RTÜK YÖNETİMİ BAKANLAR KURULU YETKİSİNDEKİ YAYIN YASAKLARINI BİLE “RTÜK YAYIN YASAĞI” OLARAK İLAN ETTİ

Olağanüstü hal başladıktan sonra 680 Sayılı KHK ile getirilen yayın yasaklarının kapsamını RTÜK’ün kendi uygulamalarıyla genişlettiği yazıldı çizildi. Hatta meslek örgütleri “RTÜK’ün sansürü kurumlaştırdığını gazetecilik mesleğine müdahale ettiğini” öne sürdü. “RTÜK Sansür Kurulu haline geldi” iddiasında bulunanlar var. Sizin kişisel düşünceniz nedir?

Üzgünüm ama, bu iddiaların tümüyle asılsız olduğunu söylersem, kendimi ve gerçeği inkar etmiş olurum.

Anayasa, yasalar, kurumlar, kurallar, teamül denilen demokratik gelenekler büyük ölçüde askıya alınınca, ya da en azından, iktidar çıkarı ve keyfiyetine göre uygulanır hale gelince, RTÜK de bu olumsuzluklardan nasibini fazlasıyla aldı. Bazıları, tümüyle politize olup ve gönüllü olarak “iktidarın sopalığını” üstlenmekten çekinmediler. RTÜK Yönetimi, Bakanlar Kurulu yetkisindeki yayın yasaklarını bile, “RTÜK’ün yayın yasağı” olarak ilan etti.Başta TRT ve AA’nın haberlerinde “RTÜK Yayın Yasağı koydu” ifadelerine itiraz dahi etmedi. Israrlı uyarılarımıza karşın, “İstemem yan cebime koy!” alaturka kurnazlığını yeğlediler.

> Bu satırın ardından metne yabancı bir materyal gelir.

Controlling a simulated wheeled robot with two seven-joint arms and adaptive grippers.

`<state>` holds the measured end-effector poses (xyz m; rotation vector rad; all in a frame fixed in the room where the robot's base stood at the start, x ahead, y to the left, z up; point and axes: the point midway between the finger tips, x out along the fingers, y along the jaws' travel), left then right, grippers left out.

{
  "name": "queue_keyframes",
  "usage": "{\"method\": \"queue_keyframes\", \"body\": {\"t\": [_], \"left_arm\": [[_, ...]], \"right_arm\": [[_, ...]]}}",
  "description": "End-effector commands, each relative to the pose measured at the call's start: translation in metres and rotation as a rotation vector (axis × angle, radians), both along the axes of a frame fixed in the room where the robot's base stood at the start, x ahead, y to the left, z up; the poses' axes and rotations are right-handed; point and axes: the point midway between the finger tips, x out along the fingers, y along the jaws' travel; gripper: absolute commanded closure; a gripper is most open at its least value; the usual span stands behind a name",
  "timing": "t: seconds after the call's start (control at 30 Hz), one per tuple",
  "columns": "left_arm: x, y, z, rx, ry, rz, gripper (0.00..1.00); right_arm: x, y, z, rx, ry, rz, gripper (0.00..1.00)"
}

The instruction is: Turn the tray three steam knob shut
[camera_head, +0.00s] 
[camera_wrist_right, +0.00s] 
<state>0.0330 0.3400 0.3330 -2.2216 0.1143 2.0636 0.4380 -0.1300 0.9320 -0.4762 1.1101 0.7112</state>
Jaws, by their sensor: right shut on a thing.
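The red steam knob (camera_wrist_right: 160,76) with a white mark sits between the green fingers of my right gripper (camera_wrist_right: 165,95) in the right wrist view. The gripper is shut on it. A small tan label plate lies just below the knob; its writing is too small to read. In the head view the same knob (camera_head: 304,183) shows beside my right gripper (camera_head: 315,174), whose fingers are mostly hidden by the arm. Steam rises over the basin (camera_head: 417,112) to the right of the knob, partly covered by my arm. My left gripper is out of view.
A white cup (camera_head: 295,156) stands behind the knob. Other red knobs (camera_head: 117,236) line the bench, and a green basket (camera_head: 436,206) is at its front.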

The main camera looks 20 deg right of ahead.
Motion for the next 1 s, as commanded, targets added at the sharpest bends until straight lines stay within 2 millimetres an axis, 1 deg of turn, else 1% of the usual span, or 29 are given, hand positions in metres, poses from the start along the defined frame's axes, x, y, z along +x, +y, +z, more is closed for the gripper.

Haberleri ne kadar kısıtlı verirseniz daha fazla bilgi almak isteyenler farklı yerlerden bilgi arayabilirler ve bir zamanlar yaygın olan fısıltı gazetelerindeki abartılı yanlış bilgilere itibar edebilirler. Güven açısından yetkililer için bu önemli bir risk değil midir?

Evet, kesinlikle. Bu ifade ettiğiniz, sağlaması defalarca yapılmış tarihsel gerçek. Ama, kendi yönetim anlayışına ve halkına güvenmeyen otoriter anlayışlar, bu sınanmış gerçeğe karşın, neden oldukları çürümüşlüğü, yolsuzluğu, usulsüzlüğü, haksızlığı, ayırımcılığı örtmek için, haberleri, bilgileri medyadan, dolayısıyla da halktan gizlemeye çalışırlar.

Ama, sonuç değişmez, “Güneş balçıkla sıvanmaz”, “mızrak çuvala sığmaz”, gerçekler ondan korkup gizlemek isteyenlerin bütün hilelelerine rağmen, onların hiç de istemedikleri bir anda, ortaya çıkıverirler! İyi ki de, çıkıverirler ve böylece bir yazarımızın dediği, gibi, “Uygarlık, insanlık geriye gitmez” gerçeği ile yüz yüze geliriz…

Bu da iyi bir şey. İşte budur haklıları, demokratları, mazlumları, aydınları motive eden. Bunun zevkini alanlar ve bilenler, hiçbir şeyden korkmazlar, yılmazlar. İnsanlığı hep iyiye doğru geliştiren, uygarlaştıran, demokratikleştirenler de hep bu anlayış ve bu anlayışı içselleştirenlerdir…

Güneşin ve gerçeklerin hapsedilemeyeceği ortada iken, suç işleyen yetkililer, -boşuna da olsa- işte bu yüzden bilgilerin ve haberlerin yayılmasına engel olmaya çalışırlar. Kimyaları bozulduğu, insanlıklarını askıya aldıkları için, bu tuzağa kaçınılmaz olarak düşerler. Kendileri aleyhine faturayı ağırlaştırırlar. Ama, gerçek de bildiğini yapar…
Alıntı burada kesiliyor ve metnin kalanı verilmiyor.